Products: The products of this project will be evidence of the efficacy of the combination of two teacher training programs, the Good Behavior Game and My Teaching Partner, for improving new teachers' classroom management practices and consequently their students' behavior and academic achievement. Peer-reviewed publications will also be produced.

Structured Abstract

Setting: The study takes place in elementary schools in two Maryland school districts (one urban and the other a mix of urban, suburban, and rural schools) and one urban/suburban Virginia school district.

Sample: The targeted sample size is 252 teachers entering their first year of teaching. Eligible teachers have not previously worked as a classroom teacher; all will have been hired to start full-time classroom instruction for grades K–3 in the fall following recruitment and initial training sessions. All eligible teachers will have completed a bachelor's or master's degree program in the field of education and be eligible for certification. Approximately eight students in each participating teacher's classroom are randomly selected for participation in the study.

Intervention: My Teaching Partner (MTP) is a web-based, individualized coaching approach that supports teachers' interactions with students to enhance their engagement, motivation, and on-task behavior in the classroom. MTP consultants use the Classroom Assessment Scoring System (CLASS) as the basis for feedback to teachers on the three CLASS dimensions of Emotional Support, Classroom Organization, and Instructional Support. The Good Behavior Game (GBG) uses a game format to help teachers manage classroom behavior. In GBG, the teacher establishes classroom rules and creates small teams of five to eight children who must work cooperatively to maintain good behavior in order to win the game. When a student breaks a classroom rule, the teacher identifies the behavior and the rule that was violated and gives a point to that student's team. Each team that has four or fewer points is rewarded. By combining these two empirically proven programs, the intention is to support new teachers as they transition to teaching by highlighting the importance of high-quality teacher-student interaction to promote student engagement and learning (My Teaching Partner) along with the value of creating group contingencies to promote on-task behavior and achievement motivation (Good Behavior Game) and to systematically and more formally train teachers on the shared emphasis of these programs on classroom organization.
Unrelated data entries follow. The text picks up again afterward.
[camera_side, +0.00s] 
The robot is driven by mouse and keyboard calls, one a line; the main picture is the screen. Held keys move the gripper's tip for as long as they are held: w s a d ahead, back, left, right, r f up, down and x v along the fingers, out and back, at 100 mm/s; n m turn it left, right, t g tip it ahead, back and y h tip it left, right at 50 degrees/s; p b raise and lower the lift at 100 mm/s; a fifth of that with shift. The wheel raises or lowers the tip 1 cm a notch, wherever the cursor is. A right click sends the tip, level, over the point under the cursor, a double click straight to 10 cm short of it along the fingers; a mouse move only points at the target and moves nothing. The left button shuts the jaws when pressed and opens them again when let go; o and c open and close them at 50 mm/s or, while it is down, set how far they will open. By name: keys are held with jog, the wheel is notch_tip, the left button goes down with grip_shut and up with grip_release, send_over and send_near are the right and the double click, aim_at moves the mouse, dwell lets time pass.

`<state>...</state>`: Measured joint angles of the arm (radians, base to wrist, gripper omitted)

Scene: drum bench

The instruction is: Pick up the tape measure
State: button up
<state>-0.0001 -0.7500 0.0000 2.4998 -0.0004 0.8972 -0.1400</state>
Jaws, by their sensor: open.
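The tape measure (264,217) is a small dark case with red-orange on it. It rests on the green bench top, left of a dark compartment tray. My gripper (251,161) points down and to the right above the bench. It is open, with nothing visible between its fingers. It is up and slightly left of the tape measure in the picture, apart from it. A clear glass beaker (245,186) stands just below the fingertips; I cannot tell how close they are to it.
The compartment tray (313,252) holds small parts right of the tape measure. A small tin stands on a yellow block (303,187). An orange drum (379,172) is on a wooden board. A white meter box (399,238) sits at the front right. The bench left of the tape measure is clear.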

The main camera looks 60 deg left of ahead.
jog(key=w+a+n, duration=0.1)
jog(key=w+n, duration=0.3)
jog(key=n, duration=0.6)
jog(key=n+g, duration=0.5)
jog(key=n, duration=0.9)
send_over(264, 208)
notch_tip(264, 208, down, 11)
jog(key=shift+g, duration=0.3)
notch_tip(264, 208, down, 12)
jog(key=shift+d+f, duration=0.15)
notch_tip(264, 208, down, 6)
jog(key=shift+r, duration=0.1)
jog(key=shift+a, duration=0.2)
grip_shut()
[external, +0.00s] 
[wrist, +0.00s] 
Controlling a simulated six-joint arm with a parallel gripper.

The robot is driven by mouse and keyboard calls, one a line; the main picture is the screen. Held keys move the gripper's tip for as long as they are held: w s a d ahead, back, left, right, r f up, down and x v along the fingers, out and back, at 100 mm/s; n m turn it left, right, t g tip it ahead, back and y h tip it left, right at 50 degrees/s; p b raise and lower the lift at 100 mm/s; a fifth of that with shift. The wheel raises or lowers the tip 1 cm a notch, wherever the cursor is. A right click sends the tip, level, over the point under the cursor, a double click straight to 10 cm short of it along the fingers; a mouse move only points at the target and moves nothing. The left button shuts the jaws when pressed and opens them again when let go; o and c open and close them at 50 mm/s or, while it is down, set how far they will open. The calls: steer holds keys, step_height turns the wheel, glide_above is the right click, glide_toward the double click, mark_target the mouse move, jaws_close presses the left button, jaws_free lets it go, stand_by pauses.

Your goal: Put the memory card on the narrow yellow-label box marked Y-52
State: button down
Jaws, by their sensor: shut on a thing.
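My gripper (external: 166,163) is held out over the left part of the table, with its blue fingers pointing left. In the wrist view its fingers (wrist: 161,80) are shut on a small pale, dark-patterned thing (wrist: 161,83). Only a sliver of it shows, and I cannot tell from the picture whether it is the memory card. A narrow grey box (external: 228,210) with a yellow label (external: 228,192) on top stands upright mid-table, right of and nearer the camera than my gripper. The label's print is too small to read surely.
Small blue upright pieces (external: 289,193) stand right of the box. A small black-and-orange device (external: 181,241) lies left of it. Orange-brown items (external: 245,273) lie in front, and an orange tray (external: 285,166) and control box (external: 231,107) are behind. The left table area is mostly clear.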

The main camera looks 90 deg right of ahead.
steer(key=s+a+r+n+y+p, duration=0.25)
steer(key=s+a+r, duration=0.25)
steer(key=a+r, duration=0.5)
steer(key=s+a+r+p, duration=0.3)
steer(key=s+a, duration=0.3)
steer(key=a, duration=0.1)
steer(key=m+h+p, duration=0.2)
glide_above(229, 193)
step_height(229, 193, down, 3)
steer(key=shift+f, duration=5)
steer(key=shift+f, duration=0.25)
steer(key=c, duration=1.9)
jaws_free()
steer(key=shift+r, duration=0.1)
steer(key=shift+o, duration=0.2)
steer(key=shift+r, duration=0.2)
Research Design and Methods: Three consecutive cohorts of 84 new teachers hired to begin teaching in the upcoming school year are randomly assigned (from within school districts) to intervention or control. Data from these teachers and their students are collected for two consecutive years. Teacher pre-tests are obtained at the beginning of regular district training, prior to teachers learning about their assigned condition. Student pre-tests will be gathered one month into the school year. Post-test assessments and ratings will be obtained in late spring of each year. The student assessment procedures are repeated for the class that enters the teachers' classroom the year following the completion of training to track teachers' continued use of the skills to test for sustained effects on teachers. The quality of teacher-student interactions will be assessed at each of these time points and at the mid-point of the first year and at the end of the first month of the second year and at the mid-point of the second year. Teacher reports of self-efficacy, professional burnout, work stress, and other teacher level outcomes/moderators will be obtained prior to training and at the end of the first year and second year. Other data elements will be collected annually from archival records maintained by the school.

Control Condition: In the control condition, teachers receive standard training that is in place at the school.

Key Measures: Teacher outcomes are measured with a variety of instruments including the Knowledge of Effective Teacher-Student Interactions scale, Beliefs about Intentional Teaching, the CLASS, the Teacher Sense of Self Efficacy Scale, and the Maslach Burnout Inventory. Student outcomes are measured using the Woodcock Johnson Tests of Achievement III (reading and math subtests), the Multi-Option Observation System for Experimental Studies (aggressive/disruptive and on- or off-task behavior ), the Teacher Observation of Classroom Adaptation-Revised, and archival school record data (grades, standardized test scores, attendance, suspensions, referrals for discipline and to special education services). Implementation fidelity is measured through classroom observations, teacher reports, website usage, and coaching logs.

Data Analytic Strategy: The researchers will use mixed-model analyses of covariance (ANCOVAs) to determine treatment effects on teacher and student outcomes. They will also explore how implementation fidelity affects outcomes using three different approaches—a Wilcoxon test that assumes a dose response model, propensity scores, and complier average causal effect modeling. The researchers will use latent growth models to determine whether teacher classroom management practices mediate effects of the intervention on student outcomes. Moderation of impact will be determined by including interaction terms in the ANCOVA models.